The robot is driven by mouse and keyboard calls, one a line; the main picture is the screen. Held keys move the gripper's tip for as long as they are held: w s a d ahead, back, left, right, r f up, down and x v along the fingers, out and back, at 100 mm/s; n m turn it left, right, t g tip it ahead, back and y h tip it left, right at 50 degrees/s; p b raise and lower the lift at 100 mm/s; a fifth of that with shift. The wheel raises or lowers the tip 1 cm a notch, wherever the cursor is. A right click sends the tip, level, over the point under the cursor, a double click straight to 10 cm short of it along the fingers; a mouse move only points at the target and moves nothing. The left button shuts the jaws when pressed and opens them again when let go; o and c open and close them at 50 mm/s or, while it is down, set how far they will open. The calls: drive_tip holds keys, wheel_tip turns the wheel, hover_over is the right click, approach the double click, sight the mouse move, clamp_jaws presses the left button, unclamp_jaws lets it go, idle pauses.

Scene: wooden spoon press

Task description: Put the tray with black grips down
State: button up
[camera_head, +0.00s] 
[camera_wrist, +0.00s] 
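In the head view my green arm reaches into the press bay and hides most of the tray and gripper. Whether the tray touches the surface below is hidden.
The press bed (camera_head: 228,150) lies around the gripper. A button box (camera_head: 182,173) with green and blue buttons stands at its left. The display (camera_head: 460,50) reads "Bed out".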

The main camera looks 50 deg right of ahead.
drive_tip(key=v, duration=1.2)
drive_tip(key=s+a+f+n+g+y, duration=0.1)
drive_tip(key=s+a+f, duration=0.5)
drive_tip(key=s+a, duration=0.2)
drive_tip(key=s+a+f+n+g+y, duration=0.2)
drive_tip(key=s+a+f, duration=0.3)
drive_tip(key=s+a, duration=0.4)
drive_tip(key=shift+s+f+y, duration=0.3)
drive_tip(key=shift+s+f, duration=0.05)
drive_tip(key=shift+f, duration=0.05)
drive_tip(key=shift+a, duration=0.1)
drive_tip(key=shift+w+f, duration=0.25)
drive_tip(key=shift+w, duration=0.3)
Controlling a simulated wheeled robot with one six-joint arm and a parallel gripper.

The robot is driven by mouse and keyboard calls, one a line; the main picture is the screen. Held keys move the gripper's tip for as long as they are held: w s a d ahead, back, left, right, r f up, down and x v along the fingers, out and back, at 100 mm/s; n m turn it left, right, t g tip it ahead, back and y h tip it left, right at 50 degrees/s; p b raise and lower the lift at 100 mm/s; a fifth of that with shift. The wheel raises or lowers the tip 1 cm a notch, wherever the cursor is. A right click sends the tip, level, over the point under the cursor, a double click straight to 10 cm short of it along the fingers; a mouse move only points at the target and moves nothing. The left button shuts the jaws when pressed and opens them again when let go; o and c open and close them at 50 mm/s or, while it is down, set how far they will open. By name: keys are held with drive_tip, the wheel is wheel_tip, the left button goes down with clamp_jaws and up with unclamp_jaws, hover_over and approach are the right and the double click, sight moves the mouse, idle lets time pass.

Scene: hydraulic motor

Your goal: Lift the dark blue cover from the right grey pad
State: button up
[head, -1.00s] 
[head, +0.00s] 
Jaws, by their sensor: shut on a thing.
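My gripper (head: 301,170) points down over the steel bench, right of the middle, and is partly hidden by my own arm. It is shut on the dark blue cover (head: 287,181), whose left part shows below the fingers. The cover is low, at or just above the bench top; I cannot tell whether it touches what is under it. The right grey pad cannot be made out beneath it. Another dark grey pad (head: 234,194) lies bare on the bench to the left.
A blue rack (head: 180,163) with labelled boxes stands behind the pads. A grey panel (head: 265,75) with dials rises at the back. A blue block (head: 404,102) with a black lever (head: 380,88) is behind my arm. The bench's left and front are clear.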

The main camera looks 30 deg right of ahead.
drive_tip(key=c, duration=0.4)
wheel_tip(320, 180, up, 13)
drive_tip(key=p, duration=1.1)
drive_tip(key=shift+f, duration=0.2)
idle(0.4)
★ ★ ★ ★ ★ ★ ★
DO THIS -> Reproduce every line of the listing above in which the string "Scene" appears.

FINAL RESULT ->
Scene: wooden spoon press
Scene: hydraulic motor

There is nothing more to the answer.